Flawed Writing Dashes High Hopes :(

I'm an "explorer" story nut. I've loved "Endurance", "South", "The Man Who Ate His Boots"; you name it: I'm THERE!
So I was grievously disappointed to come across a story that could have been: Men Plan, The Arctic Laughs.
Expect a LOT of jumping around in time, a lot of things like the man one psychic was married to; the hiking trip that the man who lent Louis the Inuit books went on; the grand search to own scuba gear one diver went on, etc. etc. People, and there are so many people in this weaving of two stories, are mentioned, are given much information on, and are never mentioned again. It really, really took away from the story.

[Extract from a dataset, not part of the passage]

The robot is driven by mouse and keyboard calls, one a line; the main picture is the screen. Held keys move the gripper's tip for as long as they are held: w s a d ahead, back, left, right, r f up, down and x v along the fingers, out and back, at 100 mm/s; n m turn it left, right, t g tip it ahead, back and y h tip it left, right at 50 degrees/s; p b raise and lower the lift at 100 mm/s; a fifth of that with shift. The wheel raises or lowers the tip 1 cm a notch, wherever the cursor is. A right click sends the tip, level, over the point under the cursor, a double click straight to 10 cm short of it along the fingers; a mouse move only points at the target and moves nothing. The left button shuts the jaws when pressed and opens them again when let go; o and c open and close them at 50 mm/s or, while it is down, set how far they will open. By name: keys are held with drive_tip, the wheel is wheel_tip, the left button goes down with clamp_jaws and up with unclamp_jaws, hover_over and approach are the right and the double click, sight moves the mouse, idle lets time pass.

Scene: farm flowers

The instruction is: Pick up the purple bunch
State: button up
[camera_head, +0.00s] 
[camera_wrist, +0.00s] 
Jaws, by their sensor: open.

When Watson does manage to reel himself in, this is a 4-Star story, complete with intrepid explorers, loyal friends, bumbling and dismissive Admirals, a determined/obsessed wife, psychics, archaeologists, historians, and divers going for the "money shot". It tracks Inuit oral traditions, and the one Inuit man who made it his mission to get those stories, cross-exam and cross-reference them. And the end, the discovery of the vessels is exciting as it's all so new. It's like "The Man Who Ate His Boots" with a tremendously glorious epilogue.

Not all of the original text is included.